According to a survey by the Fantasy Sports Trade Association, there are more than 15 million fantasy-sports participants, up from 300,000 in 2000.

The biggest time wasters at work are the sites and online activities that are most addictive. When site popularity is measured, the focus is on the amount of time visitors spend at the site ("stickiness") and how often they revisit the site. Aside from chat, E-mail, and instant messaging, the most popular and stickiest sites online usually fall into a few categories: sports, stocks, cyberdating, gaming, and shopping. And, of course, searching for the sites and information is a big time drain as well. Sites such as Amazon.com and eBay are famous for attracting and keeping their users glued to the computer screen. Others, such as Neopets and Friendster, are less-famous favorites but every bit as compelling as their more-famous counterparts (just ask anyone under 30).

There aren't definitive statistics about which site people prefer to surf while cyberloafing, but some statistics exist in connection with fantasy sports and work time. According to a survey conducted by the Fantasy Sports Trade Association, there are more than 15 million fantasy-sports participants, up from only 300,000 in 2000.

Not surprisingly, 62% of fantasy-sports participants check their teams from work. Most of the fantasy-sports enthusiasts are white males and married. About half of them have children. And 16% of fantasy-sports participants are in executive or managerial positions or higher. Most players spend about three hours a week managing their teams online, although there are no statistics covering how much of that time is spent from work.

Take Parry Aftab's Cyberloafing Survey


Fantasy football accounts for about 90% of all fantasy sports, according to the fantasy-sports trade group. And fantasy sporting is a $3.5 billion industry growing rapidly. An average fantasy-sports fan spends $154 annually, of which $98 is for entry fees. To get a sense of the popularity of this pastime, ESPN.com estimates that fantasy sporting accounts for roughly 20% of its traffic.

The leading fantasy sites include CBS Sportline.com, which reported revenue of $11 million last year; NFL's Fantasy Extra 2003; ESPN; and Yahoo. Some charge for team management and research reports, while others are free.

Yahoo, a free site, is the longtime favorite of "Bob," a young and successful advertising executive. Bob is a typical sports-fantasy game owner, although he began playing fantasy sports earlier than most. He has owned fantasy-sport teams since 1996, when he and a fraternity brother purchased their first hockey team. (Their team actually was ranked 10th in the United States one year.) Bob currently owns three fantasy-football teams, three fantasy-baseball teams, and one fantasy-hockey team and plays the hot new "what-if" sports. ("What if" sports allow you to design a team using former as well as current players, where you can combine Babe Ruth with Don Mattingly using their original stats.)

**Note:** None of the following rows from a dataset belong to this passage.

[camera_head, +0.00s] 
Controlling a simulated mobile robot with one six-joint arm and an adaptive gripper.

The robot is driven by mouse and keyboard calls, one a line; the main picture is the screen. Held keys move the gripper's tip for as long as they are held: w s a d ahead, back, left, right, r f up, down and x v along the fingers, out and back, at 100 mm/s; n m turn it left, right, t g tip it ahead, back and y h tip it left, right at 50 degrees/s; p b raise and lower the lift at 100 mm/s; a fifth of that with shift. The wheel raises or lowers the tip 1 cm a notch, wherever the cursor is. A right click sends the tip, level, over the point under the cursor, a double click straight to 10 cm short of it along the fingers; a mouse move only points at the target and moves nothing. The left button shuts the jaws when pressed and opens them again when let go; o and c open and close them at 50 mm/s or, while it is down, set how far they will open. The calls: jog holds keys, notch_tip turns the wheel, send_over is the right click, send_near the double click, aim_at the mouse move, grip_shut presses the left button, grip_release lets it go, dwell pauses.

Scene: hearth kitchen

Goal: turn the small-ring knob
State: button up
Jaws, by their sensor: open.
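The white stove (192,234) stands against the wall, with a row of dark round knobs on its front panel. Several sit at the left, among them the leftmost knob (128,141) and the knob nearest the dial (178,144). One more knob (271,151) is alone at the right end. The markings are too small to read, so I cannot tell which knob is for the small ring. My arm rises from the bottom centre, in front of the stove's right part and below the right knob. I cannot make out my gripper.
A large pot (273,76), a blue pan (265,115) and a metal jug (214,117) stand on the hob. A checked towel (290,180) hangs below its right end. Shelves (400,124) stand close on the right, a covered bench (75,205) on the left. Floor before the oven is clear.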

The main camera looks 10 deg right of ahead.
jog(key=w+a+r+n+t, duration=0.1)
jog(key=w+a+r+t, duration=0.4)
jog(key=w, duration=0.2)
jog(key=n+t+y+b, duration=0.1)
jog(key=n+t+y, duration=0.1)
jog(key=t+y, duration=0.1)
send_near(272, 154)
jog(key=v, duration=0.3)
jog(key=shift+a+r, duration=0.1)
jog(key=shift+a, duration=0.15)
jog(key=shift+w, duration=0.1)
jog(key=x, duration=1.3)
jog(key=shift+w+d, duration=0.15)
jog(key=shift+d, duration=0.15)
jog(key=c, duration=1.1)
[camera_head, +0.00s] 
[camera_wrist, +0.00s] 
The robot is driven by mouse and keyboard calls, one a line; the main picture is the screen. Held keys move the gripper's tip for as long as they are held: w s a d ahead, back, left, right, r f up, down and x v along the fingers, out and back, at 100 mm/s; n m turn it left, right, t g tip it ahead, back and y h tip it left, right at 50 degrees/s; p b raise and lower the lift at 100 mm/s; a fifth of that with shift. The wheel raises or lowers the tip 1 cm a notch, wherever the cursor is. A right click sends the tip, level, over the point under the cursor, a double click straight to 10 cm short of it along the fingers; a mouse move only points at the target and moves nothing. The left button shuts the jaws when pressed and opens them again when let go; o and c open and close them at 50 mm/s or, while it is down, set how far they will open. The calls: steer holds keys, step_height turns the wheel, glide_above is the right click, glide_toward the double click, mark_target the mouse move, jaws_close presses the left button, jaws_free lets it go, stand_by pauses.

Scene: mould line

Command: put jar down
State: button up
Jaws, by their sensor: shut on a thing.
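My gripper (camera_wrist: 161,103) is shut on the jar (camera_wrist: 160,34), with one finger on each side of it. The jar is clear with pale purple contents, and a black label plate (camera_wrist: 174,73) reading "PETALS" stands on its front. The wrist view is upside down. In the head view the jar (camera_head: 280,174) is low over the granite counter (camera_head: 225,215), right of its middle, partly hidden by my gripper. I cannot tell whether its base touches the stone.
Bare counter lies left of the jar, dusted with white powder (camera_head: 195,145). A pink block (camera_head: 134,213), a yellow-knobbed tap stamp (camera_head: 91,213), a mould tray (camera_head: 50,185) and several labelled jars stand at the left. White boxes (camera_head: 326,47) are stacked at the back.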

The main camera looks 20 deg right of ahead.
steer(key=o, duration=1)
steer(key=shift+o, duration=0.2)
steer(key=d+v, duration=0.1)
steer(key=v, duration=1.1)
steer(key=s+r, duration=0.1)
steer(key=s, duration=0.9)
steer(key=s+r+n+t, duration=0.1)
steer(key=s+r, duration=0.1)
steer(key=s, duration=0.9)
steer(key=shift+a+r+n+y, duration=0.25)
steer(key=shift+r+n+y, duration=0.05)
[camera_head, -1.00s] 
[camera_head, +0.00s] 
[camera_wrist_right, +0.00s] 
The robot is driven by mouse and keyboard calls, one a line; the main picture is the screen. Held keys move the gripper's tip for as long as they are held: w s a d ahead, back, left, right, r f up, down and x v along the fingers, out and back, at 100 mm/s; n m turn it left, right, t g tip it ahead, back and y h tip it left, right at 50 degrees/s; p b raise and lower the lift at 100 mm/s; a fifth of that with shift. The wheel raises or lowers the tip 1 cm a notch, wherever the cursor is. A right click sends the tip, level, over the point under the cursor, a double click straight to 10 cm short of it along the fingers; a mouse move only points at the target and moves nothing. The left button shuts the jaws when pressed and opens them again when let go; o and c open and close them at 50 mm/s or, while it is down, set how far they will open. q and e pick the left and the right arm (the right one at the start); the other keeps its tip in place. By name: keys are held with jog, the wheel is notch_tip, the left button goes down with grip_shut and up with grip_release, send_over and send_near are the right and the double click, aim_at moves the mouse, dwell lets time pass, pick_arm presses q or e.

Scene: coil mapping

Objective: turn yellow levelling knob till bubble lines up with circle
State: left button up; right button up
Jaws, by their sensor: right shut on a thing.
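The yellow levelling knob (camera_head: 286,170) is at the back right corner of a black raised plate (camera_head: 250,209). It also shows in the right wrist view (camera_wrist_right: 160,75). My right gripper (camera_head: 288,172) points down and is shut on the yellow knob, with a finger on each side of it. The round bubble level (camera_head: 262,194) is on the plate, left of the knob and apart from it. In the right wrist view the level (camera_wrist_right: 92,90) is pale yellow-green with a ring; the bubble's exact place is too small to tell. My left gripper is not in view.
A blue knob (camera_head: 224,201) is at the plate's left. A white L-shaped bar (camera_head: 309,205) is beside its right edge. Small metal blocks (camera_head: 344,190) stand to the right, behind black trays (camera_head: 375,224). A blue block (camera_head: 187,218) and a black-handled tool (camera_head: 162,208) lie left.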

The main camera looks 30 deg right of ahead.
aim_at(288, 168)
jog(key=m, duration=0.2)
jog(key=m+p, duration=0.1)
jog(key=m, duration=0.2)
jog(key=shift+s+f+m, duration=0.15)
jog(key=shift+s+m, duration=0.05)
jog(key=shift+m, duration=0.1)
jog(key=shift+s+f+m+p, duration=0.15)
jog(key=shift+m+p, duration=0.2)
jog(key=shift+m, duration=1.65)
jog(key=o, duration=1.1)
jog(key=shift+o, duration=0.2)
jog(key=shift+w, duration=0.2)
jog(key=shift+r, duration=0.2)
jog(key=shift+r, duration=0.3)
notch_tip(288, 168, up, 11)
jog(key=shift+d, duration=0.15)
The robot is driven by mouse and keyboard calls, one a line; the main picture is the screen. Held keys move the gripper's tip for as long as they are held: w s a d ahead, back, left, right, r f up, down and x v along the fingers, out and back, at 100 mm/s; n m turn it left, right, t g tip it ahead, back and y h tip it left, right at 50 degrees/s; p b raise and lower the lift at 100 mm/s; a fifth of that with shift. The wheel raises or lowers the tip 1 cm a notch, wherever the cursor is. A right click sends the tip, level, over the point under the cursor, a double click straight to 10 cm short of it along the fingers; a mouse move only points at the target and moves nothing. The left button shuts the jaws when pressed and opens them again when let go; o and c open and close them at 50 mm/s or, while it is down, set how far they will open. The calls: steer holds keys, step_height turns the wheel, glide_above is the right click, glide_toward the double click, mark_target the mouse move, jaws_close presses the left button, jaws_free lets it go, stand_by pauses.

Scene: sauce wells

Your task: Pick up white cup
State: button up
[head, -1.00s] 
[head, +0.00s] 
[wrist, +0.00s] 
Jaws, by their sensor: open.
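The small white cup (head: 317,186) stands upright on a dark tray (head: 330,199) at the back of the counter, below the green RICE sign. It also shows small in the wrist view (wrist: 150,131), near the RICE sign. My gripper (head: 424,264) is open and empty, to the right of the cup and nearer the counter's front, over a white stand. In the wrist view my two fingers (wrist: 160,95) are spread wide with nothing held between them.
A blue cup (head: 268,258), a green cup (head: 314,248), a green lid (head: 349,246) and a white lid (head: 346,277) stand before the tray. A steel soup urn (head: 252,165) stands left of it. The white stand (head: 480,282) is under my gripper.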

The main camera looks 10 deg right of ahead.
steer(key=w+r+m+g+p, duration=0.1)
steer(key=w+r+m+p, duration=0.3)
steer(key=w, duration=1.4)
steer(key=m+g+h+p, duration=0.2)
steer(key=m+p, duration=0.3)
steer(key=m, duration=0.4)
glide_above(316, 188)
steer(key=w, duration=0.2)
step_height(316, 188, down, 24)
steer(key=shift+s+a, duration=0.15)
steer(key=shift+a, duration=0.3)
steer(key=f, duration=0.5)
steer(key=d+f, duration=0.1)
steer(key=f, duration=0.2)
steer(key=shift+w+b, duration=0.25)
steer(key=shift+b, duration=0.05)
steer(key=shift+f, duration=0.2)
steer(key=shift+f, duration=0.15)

When asked how much time he spends online with his fantasy sports, he explains, "Everyone, no matter what they might tell you, who plays fantasy football checks their stats and lineups on every Monday morning during football season. Most also check their stats again on Tuesday to see where things stand after the Monday night football game." (Baseball team stats are checked and lineups reviewed daily during baseball season.) He says that most teams can be managed on one hour a week of workday time.

Bob likes Yahoo's fantasy sports best because it's free. "Many other team owners," he says, "get very intricate in their management of teams and find a value in the special features the pay sites offer." Although he likes ESPN and other sites that offer pay-per-play and management of fantasy teams, he doesn't believe in paying for what he can get for free online.

In addition to being a fantasy-sports team owner, Bob is young, successful, single, and a very hard worker. Because much of his professional time is devoted to developing Internet promotions for his clients, he believes that his online activities keep him ahead of the game with knowing what's new and hip online. This benefits his clients. And although he puts in 14-hour days regularly, he checks his fantasy teams during breaks in the workday. He claims it lets him recharge before he refocuses on work. But Bob is a principal at his advertising agency and can justify his fantasy-sports activities to his partners. It's unlikely that leisure surfing by his administrative staff would be met with the same view.